Yes, the player has rumble in the motor. Papa said that it was present in new condition too. And this type of rumble was common in budget players in those days. Its heardly audible during music playback.

The motor is spinning without any drag, its shaft is also properly greesed, and its very free to rotate.

The amplifier dont have any kind of hum or hiss. Its a very low noise ampli, I have hardly seen such a low noise floor in budget ampli.

BDW, how is the sound of the player?
 
Recently I was involved with the building of a clone of a vintage Philips amplifier 22RH580 for a dear friend and sourced the AD161/AD162 pairs from ebay for $5 a pair. Here is a pic of the original amp of which, the clone was built.

P1300180.jpg

Nice amp. Eager to hear the sound of the clone you made. BDW, Can you arrange a pair of those Ge also for me? And a new Philips stylus? I can provide you the photo
 
Yes, the player has rumble in the motor. Papa said that it was present in new condition too. And this type of rumble was common in budget players in those days.
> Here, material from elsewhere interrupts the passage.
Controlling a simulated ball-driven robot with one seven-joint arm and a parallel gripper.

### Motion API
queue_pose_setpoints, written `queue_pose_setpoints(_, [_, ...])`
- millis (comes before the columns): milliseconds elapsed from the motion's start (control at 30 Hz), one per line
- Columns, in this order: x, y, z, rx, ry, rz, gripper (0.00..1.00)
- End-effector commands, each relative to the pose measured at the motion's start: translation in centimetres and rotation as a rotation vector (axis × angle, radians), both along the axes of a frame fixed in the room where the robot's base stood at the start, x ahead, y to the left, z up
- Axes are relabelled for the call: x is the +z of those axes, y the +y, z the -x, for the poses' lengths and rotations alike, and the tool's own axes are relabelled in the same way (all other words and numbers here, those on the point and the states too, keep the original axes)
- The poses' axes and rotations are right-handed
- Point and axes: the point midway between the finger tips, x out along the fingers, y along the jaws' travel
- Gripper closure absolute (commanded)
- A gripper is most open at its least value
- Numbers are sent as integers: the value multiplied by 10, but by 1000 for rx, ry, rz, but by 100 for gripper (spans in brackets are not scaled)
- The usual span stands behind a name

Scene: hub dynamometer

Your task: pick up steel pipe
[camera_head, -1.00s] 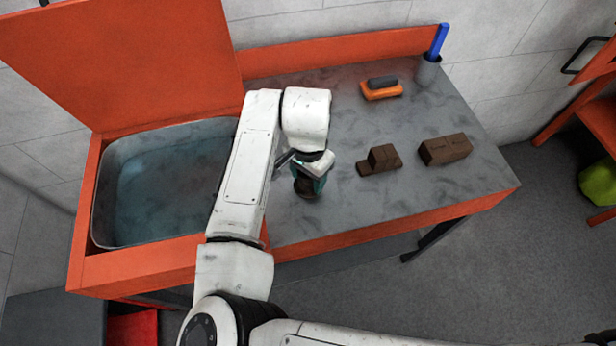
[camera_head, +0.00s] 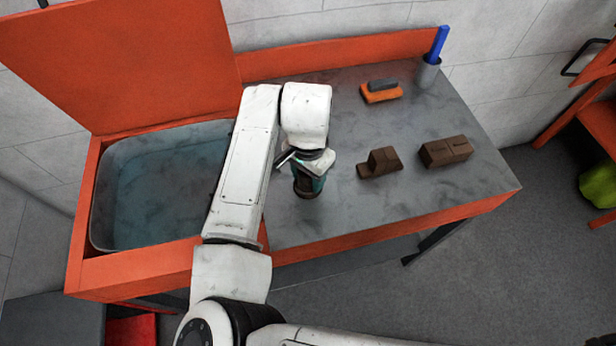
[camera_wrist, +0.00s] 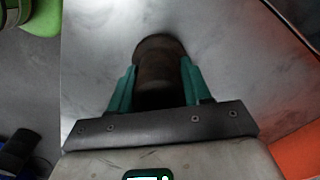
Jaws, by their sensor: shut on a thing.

Its heardly audible during music playback.

The motor is spinning without any drag, its shaft is also properly greesed, and its very free to rotate.

The amplifier dont have any kind of hum or hiss. Its a very low noise ampli, I have hardly seen such a low noise floor in budget ampli.

BDW, how is the sound of the player?

Sounds very good. I have heard this turntable play when I was a kid. I distinctly recollect our visits with dad and mom, to the record store. They had the 666 and a 1010 for sampling music. I distinctly remember the level indicator lamps flashing too. Great memories.